The group lost all but one appeal, which it won on a technicality, this staving off immediate closure.

The group has a plan to turn the convent on St. Adalbert’s grounds — valued at $3.9 million — into a 40-room retreat house, which would pay for upkeep. The church would become a shrine to hold occasional Masses and host cultural events such as concerts. But Sawicki said that was rejected.

Landmark status and preservation efforts

Now the group is hoping the city will deem St. Adalbert’s worthy of being designated a historic landmark.

“(Chicago has) a historic preservation ordinance and there are a lot of churches in the city … that are already landmarked, not Catholic ones, but there are some beautiful churches on the South Side of Chicago,” Sawicki explained. “And so we saw that as an opportunity here when we learned that, ‘Oh my gosh these appeals are not going our way,'” she said.

In August 2023, the city’s preservation commission gave preliminary approval to declare St. Adalbert a landmark. At a June 6 commission public meeting, the body finalized approval, but not without first hearing vocal protests from parishioners of nearby St. Paul Church, which is the main worship site that St. Adalbert was merged into as well as objections raised by the archdiocese.

Some St. Paul parishioners have said that if St. Adalbert is landmarked their parish will have to shoulder its expenses.

“It’s a painful thing for a church to close. But if we didn’t do it, there’d be no church at all. And in that sense, the ability and the right to express opinions is completely respected and understood,” said James Geoly, the archdiocese’s general counsel. “But the point I want to make as the representative of a church is that the church has the right to make this decision. And public entities and governments should not be used as tools to interfere with these core ecclesiastical decisions.”

Landmarking for St. Adalbert needs two more votes, the first at the city’s Committee on Zoning, Landmarks and Building Standards. If it passes there, then the full 50-member City Council will make the final decision.

Massachusetts-based attorney Brody Hale is helping the Society of St. Adalbert. His practice is representing nonprofits and startups, and he has been giving free advice on church preservation efforts for two decades. He told OSV News that landmarking will “make it hard for the church to be demolished.”

Successes in church preservation

There have been some successes in efforts to keep churches from closing or to keep parish mergers at bay. In the St. Louis Archdiocese, several parishes won appeals submitted to the Vatican.

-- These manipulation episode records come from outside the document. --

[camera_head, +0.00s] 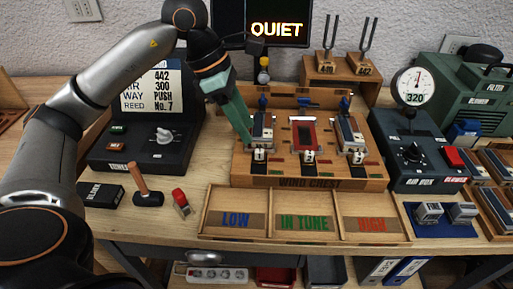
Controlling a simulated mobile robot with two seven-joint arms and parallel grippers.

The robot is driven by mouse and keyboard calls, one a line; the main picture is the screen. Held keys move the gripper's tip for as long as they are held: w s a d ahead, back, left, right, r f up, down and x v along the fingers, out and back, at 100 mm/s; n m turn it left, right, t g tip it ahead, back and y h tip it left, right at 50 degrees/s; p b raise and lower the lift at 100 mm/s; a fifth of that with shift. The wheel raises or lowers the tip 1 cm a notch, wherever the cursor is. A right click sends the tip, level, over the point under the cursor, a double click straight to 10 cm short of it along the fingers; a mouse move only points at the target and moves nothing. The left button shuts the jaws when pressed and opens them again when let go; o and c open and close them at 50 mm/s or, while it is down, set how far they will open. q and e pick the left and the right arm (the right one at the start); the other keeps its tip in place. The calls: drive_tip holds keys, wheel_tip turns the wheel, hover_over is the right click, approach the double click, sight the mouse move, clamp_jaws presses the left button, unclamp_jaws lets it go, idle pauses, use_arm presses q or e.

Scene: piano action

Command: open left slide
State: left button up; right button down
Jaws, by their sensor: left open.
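The wooden wind chest (300,182) stands in the middle of the table with three stations in a row. I cannot tell for sure which of these is the left slide. My left gripper (246,137) reaches down from the upper left with its greenish fingers close beside the left station. It is open; whether it touches anything is unclear. The fingertips are partly hard to make out. My right gripper is out of view.
A wooden tray marked LOW, IN TUNE and HIGH (300,190) lies in front of the chest.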

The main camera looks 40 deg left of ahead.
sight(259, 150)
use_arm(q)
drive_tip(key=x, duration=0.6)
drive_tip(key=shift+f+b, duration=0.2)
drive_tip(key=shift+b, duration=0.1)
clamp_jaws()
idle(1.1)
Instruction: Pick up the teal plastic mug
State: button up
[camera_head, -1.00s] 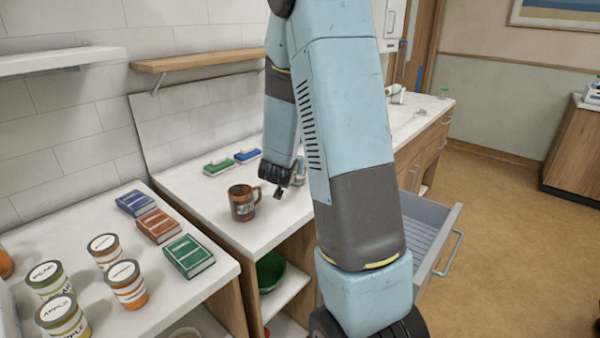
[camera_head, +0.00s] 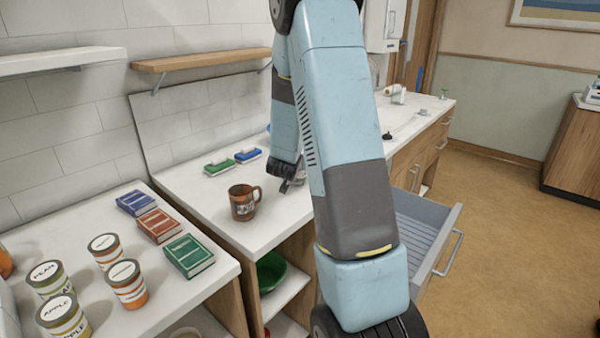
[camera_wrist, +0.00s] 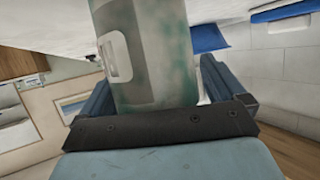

In mid-May the archdiocese posted a statement that said the Dicastery for the Clergy ruled in favor of keeping three parishes separate and keeping another open. Under the ruling, St. Angela Merici, St. Norbert and Holy Name of Jesus, all north of St. Louis will remain apart but be led by one pastor, while St. Martin of Tours southwest of the city will remain open. The archdiocese said the dicastery “did not find just cause to combine” the three and “did not find just cause for “(St. Martin of Tours) to be subsumed by St. Mark parish.” In February, the dicastery also reversed the archdiocese’s attempt to close and merge St. Richard Parish northwest of St. Louis. The Vatican has upheld other archdiocesan decrees on parish mergers.

Suspension of archdiocesan initiative

As of July 26, three parishes have outstanding appeals before the dicastery. In July 2023, the archdiocese announced that, while parishioners appealed mergers and closures to the Vatican, Archbishop Mitchell T. Rozanski had “suspended the effects” of the All Things New initiative, a pastoral planning process that would reduce the number of archdiocesan parishes from 178 to 134.

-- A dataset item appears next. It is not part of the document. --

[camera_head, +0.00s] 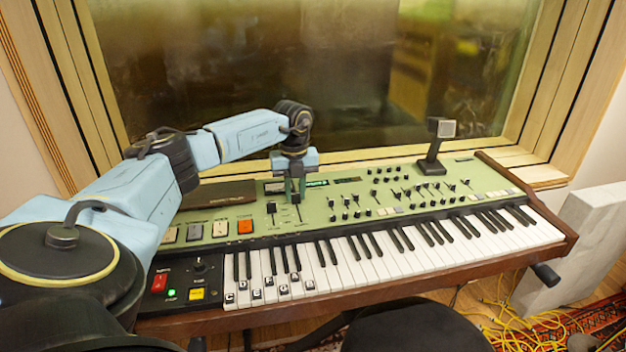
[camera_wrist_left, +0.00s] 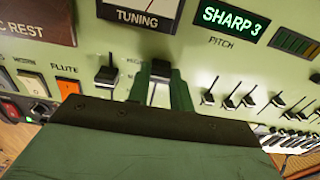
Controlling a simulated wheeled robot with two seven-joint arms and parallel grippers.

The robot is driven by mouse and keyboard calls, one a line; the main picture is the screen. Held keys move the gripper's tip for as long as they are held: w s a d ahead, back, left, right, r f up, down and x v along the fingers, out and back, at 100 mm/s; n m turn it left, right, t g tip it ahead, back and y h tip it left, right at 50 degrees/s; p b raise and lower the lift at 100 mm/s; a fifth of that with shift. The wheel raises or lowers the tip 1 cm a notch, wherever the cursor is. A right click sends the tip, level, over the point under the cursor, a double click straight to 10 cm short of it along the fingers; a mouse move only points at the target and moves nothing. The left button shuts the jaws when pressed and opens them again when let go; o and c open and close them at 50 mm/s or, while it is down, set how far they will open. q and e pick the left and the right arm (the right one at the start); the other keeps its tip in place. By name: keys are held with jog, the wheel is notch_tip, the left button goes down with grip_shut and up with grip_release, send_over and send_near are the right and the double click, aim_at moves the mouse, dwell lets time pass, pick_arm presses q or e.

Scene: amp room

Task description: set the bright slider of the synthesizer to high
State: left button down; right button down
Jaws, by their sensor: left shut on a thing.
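The synthesizer (camera_head: 420,195) has a pale green panel above its keys. My left gripper (camera_head: 295,194) is over the panel's left part, and its green fingers are shut on a black slider cap (camera_wrist_left: 160,69) in the left wrist view. The label of this slider is hidden, so I cannot read whether it says bright. The cap sits near the top of what shows of its track, close below the tuning label (camera_wrist_left: 137,17). A second black slider (camera_wrist_left: 107,75) stands just left of the fingers, with a gap between. My right gripper is not in view.
An orange flute switch (camera_wrist_left: 68,89) is left of the sliders. A green display reading SHARP 3 (camera_wrist_left: 232,22) and several small sliders (camera_wrist_left: 230,102) lie to the right. A dark microphone-like stand (camera_head: 432,160) rises behind the panel. A window (camera_head: 300,80) is behind the synthesizer.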

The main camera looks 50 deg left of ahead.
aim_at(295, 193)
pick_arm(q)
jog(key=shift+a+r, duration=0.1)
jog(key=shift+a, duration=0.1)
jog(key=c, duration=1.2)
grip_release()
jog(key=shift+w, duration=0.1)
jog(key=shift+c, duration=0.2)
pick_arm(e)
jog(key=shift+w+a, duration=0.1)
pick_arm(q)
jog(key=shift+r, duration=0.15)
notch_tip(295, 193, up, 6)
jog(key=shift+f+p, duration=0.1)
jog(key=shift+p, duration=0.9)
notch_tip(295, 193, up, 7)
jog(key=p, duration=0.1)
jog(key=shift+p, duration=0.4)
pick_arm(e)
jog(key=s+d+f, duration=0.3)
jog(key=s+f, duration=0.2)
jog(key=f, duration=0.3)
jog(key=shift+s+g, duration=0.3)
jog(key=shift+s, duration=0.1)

Declines in the number of priests, Mass attendees and revenues were all cited by the archdiocese as the key drivers of the effort.

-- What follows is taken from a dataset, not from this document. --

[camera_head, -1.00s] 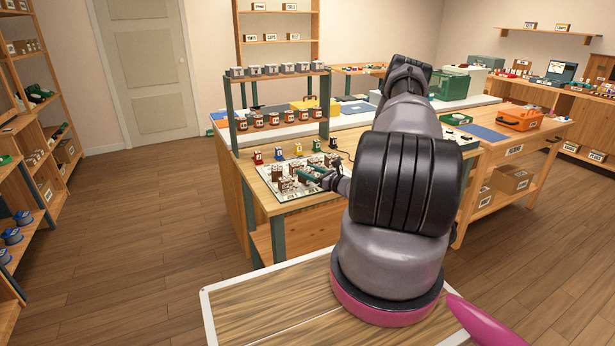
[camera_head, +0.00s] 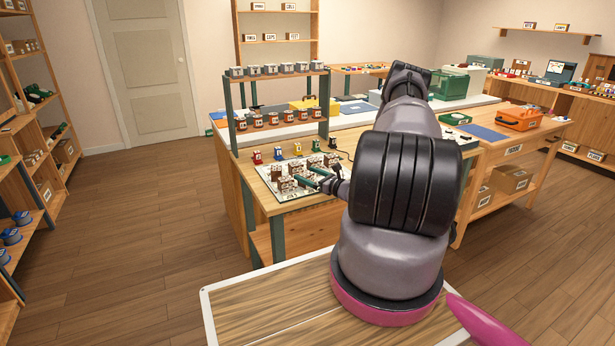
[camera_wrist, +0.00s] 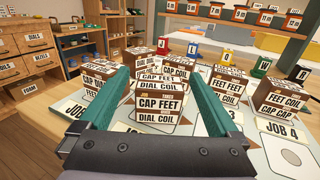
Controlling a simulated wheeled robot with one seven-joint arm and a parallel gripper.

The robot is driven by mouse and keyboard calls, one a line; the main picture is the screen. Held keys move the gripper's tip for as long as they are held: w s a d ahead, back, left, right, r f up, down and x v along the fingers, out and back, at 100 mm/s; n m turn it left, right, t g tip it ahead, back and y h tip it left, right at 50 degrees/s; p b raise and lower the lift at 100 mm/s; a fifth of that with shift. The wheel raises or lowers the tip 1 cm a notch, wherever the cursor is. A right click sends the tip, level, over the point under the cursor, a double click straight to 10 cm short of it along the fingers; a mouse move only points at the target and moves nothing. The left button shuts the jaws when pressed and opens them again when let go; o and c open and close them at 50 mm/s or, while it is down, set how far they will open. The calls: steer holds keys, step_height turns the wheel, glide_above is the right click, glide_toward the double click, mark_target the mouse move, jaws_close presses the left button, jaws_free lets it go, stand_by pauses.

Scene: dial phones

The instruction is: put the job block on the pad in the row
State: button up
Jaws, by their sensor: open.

Church sales and community efforts

Hale, 38, pointed to the Diocese of Allentown, Pennsylvania, which sold St. Joseph Church in Bethlehem, founded in 1914, to a private group that will keep the building as a worship site. In early March the Society of St. Joseph of Bethlehem announced it bought the church, now designated a chapel.

Society President Paula Kydoniefs confirmed to OSV News that it paid $175,000 for the property. On its Facebook page, the society is raising money for maintenance and upkeep.

In Newfoundland, St. John’s, a private group bought the cathedral grounds of the Archdiocese of St. John’s for $2.9 million (U.S.) through a bankruptcy order. The sale was finalized in early April and since then, the Basilica Heritage Foundation has been leasing the church building to the archdiocese. Foundation officials told OSV News the grounds will be used for cultural events and the basilica is being built up as a tourist destination.

Buffalo Diocese and community mobilization

In late May, the Buffalo Diocese in western New York, which is in Chapter 11 bankruptcy, announced the planned merging of 34% of its 160 parishes.

The Buffalo Mass Mob is watching these developments. The group regularly gathers the faithful via social media to the industrial city’s historic European-style Catholic churches where attendance has been steadily dwindling for decades. The visitors fill these pews, giving church coffers a boost and generating interest among some churchgoers to attend Mass there again.

Buffalo Mass Mob founder Christopher Byrd told OSV News, “The direction we’re going with, is waiting to see once the diocese has a definitive list of the churches they are going to be closing, maybe we can hit some of these churches up before they’re shuttered.”

Attorney Hale said determining why some efforts to save churches succeed and some fail “really depends on the bishop.”

“I have found some very good plans rejected by some bishops that were absolutely carbon copies of plans accepted by others,” he said.